— Task directions —
From the entries below, please gather each line containing the string "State".

● ● ● ● ●

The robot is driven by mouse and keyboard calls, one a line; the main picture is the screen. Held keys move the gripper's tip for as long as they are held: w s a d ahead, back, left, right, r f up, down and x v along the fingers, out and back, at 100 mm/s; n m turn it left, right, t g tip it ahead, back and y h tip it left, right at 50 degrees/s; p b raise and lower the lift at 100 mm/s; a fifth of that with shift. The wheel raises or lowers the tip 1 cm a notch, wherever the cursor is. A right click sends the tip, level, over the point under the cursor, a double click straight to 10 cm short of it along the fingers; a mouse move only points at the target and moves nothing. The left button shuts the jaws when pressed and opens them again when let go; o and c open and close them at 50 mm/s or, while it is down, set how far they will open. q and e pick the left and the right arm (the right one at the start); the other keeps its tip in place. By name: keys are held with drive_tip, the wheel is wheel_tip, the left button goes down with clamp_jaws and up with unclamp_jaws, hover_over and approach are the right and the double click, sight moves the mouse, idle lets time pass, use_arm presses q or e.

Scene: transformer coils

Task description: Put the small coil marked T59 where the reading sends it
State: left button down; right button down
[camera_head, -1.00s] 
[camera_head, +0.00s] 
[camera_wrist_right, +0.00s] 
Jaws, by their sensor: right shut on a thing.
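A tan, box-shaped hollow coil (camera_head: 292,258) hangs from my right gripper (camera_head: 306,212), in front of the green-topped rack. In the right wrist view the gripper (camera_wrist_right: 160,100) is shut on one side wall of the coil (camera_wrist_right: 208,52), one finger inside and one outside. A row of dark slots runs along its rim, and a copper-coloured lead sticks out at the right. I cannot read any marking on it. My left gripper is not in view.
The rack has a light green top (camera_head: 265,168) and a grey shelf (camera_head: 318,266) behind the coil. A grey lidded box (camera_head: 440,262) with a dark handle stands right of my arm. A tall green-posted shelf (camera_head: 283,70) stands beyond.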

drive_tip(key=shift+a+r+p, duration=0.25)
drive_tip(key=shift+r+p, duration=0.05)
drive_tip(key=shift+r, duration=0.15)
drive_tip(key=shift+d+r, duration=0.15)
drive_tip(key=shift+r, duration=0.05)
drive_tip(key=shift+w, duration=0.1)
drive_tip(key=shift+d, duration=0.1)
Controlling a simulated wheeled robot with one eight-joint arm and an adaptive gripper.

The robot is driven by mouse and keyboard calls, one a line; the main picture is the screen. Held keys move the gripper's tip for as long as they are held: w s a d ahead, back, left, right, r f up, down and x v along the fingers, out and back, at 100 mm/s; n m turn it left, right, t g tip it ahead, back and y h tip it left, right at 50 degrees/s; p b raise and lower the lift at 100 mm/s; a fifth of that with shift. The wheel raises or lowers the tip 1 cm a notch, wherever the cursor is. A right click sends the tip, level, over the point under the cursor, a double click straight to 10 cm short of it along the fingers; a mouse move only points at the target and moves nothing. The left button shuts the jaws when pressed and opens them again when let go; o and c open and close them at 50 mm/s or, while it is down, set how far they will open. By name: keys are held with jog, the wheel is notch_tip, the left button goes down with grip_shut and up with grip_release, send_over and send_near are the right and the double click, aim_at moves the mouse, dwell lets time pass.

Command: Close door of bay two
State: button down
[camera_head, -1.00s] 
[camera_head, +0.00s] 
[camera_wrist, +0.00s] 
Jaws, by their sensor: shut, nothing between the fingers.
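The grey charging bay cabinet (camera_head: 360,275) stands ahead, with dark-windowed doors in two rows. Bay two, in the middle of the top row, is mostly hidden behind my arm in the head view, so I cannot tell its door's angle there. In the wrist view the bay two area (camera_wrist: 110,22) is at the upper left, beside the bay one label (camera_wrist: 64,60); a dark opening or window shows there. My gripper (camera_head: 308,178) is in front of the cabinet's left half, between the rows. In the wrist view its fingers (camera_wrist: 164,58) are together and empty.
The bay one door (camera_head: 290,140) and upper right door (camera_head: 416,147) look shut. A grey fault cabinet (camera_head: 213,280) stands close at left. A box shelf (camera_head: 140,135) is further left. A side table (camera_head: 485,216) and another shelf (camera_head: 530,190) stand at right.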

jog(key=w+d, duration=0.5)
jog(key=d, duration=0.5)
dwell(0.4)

● ● ● ● ●

— Solved exercise —
State: left button down; right button down
State: button down

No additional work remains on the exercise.